§ **PROBLEM DETAILS**:
Copy the data word for word, keeping every line.

§ **RECORDS SUPPLIED**:
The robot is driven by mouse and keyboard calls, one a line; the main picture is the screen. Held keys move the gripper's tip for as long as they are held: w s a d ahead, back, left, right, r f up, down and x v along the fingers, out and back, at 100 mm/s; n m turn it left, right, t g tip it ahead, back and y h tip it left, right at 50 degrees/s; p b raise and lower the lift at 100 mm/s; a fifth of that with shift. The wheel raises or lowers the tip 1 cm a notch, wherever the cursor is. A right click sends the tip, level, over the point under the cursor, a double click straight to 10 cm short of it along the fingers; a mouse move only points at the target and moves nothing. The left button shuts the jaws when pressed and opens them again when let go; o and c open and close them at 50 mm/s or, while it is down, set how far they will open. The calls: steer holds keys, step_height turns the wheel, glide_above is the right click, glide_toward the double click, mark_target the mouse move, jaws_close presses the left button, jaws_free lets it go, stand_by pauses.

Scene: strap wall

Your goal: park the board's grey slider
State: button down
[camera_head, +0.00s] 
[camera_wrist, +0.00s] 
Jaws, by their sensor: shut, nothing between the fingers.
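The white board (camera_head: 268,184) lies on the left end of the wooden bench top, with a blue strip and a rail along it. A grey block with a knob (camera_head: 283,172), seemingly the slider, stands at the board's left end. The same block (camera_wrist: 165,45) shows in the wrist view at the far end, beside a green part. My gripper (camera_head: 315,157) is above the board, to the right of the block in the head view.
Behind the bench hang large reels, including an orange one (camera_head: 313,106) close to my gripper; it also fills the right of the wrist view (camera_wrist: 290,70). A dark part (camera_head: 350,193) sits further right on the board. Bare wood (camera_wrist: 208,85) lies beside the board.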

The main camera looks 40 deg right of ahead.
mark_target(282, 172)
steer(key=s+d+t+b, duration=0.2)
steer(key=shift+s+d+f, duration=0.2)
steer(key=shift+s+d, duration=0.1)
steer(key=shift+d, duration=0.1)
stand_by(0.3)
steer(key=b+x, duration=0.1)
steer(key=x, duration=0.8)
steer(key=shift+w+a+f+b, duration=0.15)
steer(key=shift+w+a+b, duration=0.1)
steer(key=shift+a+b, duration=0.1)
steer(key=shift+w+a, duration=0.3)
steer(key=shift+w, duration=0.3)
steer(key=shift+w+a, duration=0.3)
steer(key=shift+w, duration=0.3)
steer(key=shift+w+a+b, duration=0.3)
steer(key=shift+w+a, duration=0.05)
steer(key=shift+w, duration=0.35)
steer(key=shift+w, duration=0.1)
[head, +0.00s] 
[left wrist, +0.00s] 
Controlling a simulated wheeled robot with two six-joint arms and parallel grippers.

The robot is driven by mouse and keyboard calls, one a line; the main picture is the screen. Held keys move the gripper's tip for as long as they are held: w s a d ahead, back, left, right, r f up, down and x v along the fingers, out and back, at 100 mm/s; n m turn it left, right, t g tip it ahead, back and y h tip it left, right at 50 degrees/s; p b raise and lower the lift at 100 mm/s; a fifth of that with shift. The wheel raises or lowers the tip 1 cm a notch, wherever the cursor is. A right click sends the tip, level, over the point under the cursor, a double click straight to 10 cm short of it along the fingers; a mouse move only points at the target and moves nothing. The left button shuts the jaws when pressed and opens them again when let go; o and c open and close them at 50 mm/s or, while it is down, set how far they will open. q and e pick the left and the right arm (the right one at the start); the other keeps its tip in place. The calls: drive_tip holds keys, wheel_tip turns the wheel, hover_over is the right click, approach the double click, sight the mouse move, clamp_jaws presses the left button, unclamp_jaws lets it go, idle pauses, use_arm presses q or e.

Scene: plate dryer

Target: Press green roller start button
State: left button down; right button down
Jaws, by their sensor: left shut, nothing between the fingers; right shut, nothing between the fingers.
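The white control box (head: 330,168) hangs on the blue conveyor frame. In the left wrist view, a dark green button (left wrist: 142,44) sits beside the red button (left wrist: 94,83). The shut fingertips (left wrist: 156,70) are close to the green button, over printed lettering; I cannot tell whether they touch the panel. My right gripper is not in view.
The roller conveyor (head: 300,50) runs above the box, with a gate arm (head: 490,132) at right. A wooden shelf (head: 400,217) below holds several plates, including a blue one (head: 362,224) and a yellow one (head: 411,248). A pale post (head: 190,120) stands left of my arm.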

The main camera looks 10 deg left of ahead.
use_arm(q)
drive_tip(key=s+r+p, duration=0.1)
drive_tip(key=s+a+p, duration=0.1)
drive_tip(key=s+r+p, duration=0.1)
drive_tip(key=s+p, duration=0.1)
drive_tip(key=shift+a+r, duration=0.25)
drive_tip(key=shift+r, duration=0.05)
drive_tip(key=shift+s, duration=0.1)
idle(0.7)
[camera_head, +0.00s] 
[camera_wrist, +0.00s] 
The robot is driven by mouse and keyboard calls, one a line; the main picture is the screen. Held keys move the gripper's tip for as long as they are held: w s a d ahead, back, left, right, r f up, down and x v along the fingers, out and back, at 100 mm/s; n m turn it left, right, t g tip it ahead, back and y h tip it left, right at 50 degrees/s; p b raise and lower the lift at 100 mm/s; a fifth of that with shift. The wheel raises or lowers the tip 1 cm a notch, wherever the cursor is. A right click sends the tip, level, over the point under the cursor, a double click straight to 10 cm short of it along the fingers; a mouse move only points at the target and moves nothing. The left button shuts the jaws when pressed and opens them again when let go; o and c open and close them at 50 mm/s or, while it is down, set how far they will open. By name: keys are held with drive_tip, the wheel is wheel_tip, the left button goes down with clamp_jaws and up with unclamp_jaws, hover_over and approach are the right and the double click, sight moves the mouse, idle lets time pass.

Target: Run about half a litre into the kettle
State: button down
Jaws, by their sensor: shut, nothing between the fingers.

§ **RESULT OF THIS EXERCISE**:
The robot is driven by mouse and keyboard calls, one a line; the main picture is the screen. Held keys move the gripper's tip for as long as they are held: w s a d ahead, back, left, right, r f up, down and x v along the fingers, out and back, at 100 mm/s; n m turn it left, right, t g tip it ahead, back and y h tip it left, right at 50 degrees/s; p b raise and lower the lift at 100 mm/s; a fifth of that with shift. The wheel raises or lowers the tip 1 cm a notch, wherever the cursor is. A right click sends the tip, level, over the point under the cursor, a double click straight to 10 cm short of it along the fingers; a mouse move only points at the target and moves nothing. The left button shuts the jaws when pressed and opens them again when let go; o and c open and close them at 50 mm/s or, while it is down, set how far they will open. The calls: steer holds keys, step_height turns the wheel, glide_above is the right click, glide_toward the double click, mark_target the mouse move, jaws_close presses the left button, jaws_free lets it go, stand_by pauses.

Scene: strap wall

Your goal: park the board's grey slider
State: button down
[camera_head, +0.00s] 
[camera_wrist, +0.00s] 
Jaws, by their sensor: shut, nothing between the fingers.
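The white board (camera_head: 268,184) lies on the left end of the wooden bench top, with a blue strip and a rail along it. A grey block with a knob (camera_head: 283,172), seemingly the slider, stands at the board's left end. The same block (camera_wrist: 165,45) shows in the wrist view at the far end, beside a green part. My gripper (camera_head: 315,157) is above the board, to the right of the block in the head view.
Behind the bench hang large reels, including an orange one (camera_head: 313,106) close to my gripper; it also fills the right of the wrist view (camera_wrist: 290,70). A dark part (camera_head: 350,193) sits further right on the board. Bare wood (camera_wrist: 208,85) lies beside the board.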

The main camera looks 40 deg right of ahead.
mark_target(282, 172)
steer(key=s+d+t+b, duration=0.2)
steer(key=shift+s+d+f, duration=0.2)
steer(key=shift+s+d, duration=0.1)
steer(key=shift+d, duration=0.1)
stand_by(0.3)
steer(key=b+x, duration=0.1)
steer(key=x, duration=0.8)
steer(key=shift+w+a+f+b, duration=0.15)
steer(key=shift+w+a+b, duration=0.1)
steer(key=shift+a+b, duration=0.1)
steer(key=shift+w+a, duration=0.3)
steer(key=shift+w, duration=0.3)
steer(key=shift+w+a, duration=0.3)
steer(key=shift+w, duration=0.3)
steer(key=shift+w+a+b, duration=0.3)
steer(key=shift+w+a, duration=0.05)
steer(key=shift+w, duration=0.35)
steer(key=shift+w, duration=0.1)
[head, +0.00s] 
[left wrist, +0.00s] 
Controlling a simulated wheeled robot with two six-joint arms and parallel grippers.

The robot is driven by mouse and keyboard calls, one a line; the main picture is the screen. Held keys move the gripper's tip for as long as they are held: w s a d ahead, back, left, right, r f up, down and x v along the fingers, out and back, at 100 mm/s; n m turn it left, right, t g tip it ahead, back and y h tip it left, right at 50 degrees/s; p b raise and lower the lift at 100 mm/s; a fifth of that with shift. The wheel raises or lowers the tip 1 cm a notch, wherever the cursor is. A right click sends the tip, level, over the point under the cursor, a double click straight to 10 cm short of it along the fingers; a mouse move only points at the target and moves nothing. The left button shuts the jaws when pressed and opens them again when let go; o and c open and close them at 50 mm/s or, while it is down, set how far they will open. q and e pick the left and the right arm (the right one at the start); the other keeps its tip in place. The calls: drive_tip holds keys, wheel_tip turns the wheel, hover_over is the right click, approach the double click, sight the mouse move, clamp_jaws presses the left button, unclamp_jaws lets it go, idle pauses, use_arm presses q or e.

Scene: plate dryer

Target: Press green roller start button
State: left button down; right button down
Jaws, by their sensor: left shut, nothing between the fingers; right shut, nothing between the fingers.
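The white control box (head: 330,168) hangs on the blue conveyor frame. In the left wrist view, a dark green button (left wrist: 142,44) sits beside the red button (left wrist: 94,83). The shut fingertips (left wrist: 156,70) are close to the green button, over printed lettering; I cannot tell whether they touch the panel. My right gripper is not in view.
The roller conveyor (head: 300,50) runs above the box, with a gate arm (head: 490,132) at right. A wooden shelf (head: 400,217) below holds several plates, including a blue one (head: 362,224) and a yellow one (head: 411,248). A pale post (head: 190,120) stands left of my arm.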

The main camera looks 10 deg left of ahead.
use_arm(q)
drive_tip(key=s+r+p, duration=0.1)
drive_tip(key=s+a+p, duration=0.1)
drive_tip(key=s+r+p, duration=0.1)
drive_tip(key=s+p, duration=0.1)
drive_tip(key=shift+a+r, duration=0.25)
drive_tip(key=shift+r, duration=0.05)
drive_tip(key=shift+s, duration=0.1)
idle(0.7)
[camera_head, +0.00s] 
[camera_wrist, +0.00s] 
The robot is driven by mouse and keyboard calls, one a line; the main picture is the screen. Held keys move the gripper's tip for as long as they are held: w s a d ahead, back, left, right, r f up, down and x v along the fingers, out and back, at 100 mm/s; n m turn it left, right, t g tip it ahead, back and y h tip it left, right at 50 degrees/s; p b raise and lower the lift at 100 mm/s; a fifth of that with shift. The wheel raises or lowers the tip 1 cm a notch, wherever the cursor is. A right click sends the tip, level, over the point under the cursor, a double click straight to 10 cm short of it along the fingers; a mouse move only points at the target and moves nothing. The left button shuts the jaws when pressed and opens them again when let go; o and c open and close them at 50 mm/s or, while it is down, set how far they will open. By name: keys are held with drive_tip, the wheel is wheel_tip, the left button goes down with clamp_jaws and up with unclamp_jaws, hover_over and approach are the right and the double click, sight moves the mouse, idle lets time pass.

Target: Run about half a litre into the kettle
State: button down
Jaws, by their sensor: shut, nothing between the fingers.

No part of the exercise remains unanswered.